What you should do: Copy out, exactly as given, every line from the line with "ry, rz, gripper" to the end of the listing, both of those lines included.
**********
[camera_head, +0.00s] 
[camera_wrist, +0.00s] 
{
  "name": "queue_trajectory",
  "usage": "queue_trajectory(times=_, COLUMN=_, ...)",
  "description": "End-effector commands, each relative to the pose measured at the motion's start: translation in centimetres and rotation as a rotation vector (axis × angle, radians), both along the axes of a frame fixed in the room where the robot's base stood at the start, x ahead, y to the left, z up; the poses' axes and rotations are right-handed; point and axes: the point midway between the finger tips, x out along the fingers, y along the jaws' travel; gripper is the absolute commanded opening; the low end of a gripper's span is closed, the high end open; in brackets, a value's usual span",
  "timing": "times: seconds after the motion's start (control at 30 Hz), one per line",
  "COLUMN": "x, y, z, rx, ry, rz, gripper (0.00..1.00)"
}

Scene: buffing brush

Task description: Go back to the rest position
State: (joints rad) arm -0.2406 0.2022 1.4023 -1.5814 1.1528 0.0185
**********
Answer to this exercise:
  "COLUMN": "x, y, z, rx, ry, rz, gripper (0.00..1.00)"
}

Scene: buffing brush

Task description: Go back to the rest position
State: (joints rad) arm -0.2406 0.2022 1.4023 -1.5814 1.1528 0.0185

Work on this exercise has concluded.